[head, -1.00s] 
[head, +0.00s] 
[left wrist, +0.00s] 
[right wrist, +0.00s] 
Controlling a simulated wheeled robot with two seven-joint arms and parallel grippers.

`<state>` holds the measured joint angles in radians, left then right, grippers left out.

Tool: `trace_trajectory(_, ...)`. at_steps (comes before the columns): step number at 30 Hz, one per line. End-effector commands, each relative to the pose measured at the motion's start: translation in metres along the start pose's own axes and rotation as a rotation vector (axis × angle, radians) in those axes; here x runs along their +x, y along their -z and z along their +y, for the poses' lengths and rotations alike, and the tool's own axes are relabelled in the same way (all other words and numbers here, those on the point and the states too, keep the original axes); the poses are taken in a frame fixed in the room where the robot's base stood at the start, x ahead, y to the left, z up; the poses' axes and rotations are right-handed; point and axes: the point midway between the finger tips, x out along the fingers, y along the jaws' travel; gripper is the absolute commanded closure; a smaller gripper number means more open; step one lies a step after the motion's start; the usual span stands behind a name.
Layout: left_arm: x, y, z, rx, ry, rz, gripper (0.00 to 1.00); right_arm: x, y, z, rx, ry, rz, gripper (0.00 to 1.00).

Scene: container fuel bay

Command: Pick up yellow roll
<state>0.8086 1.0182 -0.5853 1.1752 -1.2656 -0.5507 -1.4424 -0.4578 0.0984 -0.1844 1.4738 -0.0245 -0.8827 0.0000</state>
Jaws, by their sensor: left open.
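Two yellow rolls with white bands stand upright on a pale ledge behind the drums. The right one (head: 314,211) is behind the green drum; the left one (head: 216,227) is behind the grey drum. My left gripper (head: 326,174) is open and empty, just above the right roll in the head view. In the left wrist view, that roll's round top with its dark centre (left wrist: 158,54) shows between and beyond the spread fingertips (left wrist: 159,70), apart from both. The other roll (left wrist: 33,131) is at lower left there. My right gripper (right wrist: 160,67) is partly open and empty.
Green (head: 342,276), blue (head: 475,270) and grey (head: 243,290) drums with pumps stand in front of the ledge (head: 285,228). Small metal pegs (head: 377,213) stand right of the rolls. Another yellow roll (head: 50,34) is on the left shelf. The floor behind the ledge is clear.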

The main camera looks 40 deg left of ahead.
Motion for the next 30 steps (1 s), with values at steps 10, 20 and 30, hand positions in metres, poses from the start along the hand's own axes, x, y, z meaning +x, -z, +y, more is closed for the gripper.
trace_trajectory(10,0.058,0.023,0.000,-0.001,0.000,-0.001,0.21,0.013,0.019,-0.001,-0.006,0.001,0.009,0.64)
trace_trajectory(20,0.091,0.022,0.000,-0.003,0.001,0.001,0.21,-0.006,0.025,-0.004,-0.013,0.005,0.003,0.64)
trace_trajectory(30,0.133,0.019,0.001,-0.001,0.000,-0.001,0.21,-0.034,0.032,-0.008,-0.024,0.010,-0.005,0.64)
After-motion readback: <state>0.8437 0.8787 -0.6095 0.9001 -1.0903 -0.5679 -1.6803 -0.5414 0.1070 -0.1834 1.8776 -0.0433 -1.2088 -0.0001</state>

────────────────

> [AIM] Each line above must be reproduced exactly as it stands.

> [RESULT]
[head, -1.00s] 
[head, +0.00s] 
[left wrist, +0.00s] 
[right wrist, +0.00s] 
Controlling a simulated wheeled robot with two seven-joint arms and parallel grippers.

`<state>` holds the measured joint angles in radians, left then right, grippers left out.

Tool: `trace_trajectory(_, ...)`. at_steps (comes before the columns): step number at 30 Hz, one per line. End-effector commands, each relative to the pose measured at the motion's start: translation in metres along the start pose's own axes and rotation as a rotation vector (axis × angle, radians) in those axes; here x runs along their +x, y along their -z and z along their +y, for the poses' lengths and rotations alike, and the tool's own axes are relabelled in the same way (all other words and numbers here, those on the point and the states too, keep the original axes); the poses are taken in a frame fixed in the room where the robot's base stood at the start, x ahead, y to the left, z up; the poses' axes and rotations are right-handed; point and axes: the point midway between the finger tips, x out along the fingers, y along the jaws' travel; gripper is the absolute commanded closure; a smaller gripper number means more open; step one lies a step after the motion's start; the usual span stands behind a name.
Layout: left_arm: x, y, z, rx, ry, rz, gripper (0.00 to 1.00); right_arm: x, y, z, rx, ry, rz, gripper (0.00 to 1.00).

Scene: container fuel bay

Command: Pick up yellow roll
<state>0.8086 1.0182 -0.5853 1.1752 -1.2656 -0.5507 -1.4424 -0.4578 0.0984 -0.1844 1.4738 -0.0245 -0.8827 0.0000</state>
Jaws, by their sensor: left open.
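Two yellow rolls with white bands stand upright on a pale ledge behind the drums. The right one (head: 314,211) is behind the green drum; the left one (head: 216,227) is behind the grey drum. My left gripper (head: 326,174) is open and empty, just above the right roll in the head view. In the left wrist view, that roll's round top with its dark centre (left wrist: 158,54) shows between and beyond the spread fingertips (left wrist: 159,70), apart from both. The other roll (left wrist: 33,131) is at lower left there. My right gripper (right wrist: 160,67) is partly open and empty.
Green (head: 342,276), blue (head: 475,270) and grey (head: 243,290) drums with pumps stand in front of the ledge (head: 285,228). Small metal pegs (head: 377,213) stand right of the rolls. Another yellow roll (head: 50,34) is on the left shelf. The floor behind the ledge is clear.

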The main camera looks 40 deg left of ahead.
Motion for the next 30 steps (1 s), with values at steps 10, 20 and 30, hand positions in metres, poses from the start along the hand's own axes, x, y, z meaning +x, -z, +y, more is closed for the gripper.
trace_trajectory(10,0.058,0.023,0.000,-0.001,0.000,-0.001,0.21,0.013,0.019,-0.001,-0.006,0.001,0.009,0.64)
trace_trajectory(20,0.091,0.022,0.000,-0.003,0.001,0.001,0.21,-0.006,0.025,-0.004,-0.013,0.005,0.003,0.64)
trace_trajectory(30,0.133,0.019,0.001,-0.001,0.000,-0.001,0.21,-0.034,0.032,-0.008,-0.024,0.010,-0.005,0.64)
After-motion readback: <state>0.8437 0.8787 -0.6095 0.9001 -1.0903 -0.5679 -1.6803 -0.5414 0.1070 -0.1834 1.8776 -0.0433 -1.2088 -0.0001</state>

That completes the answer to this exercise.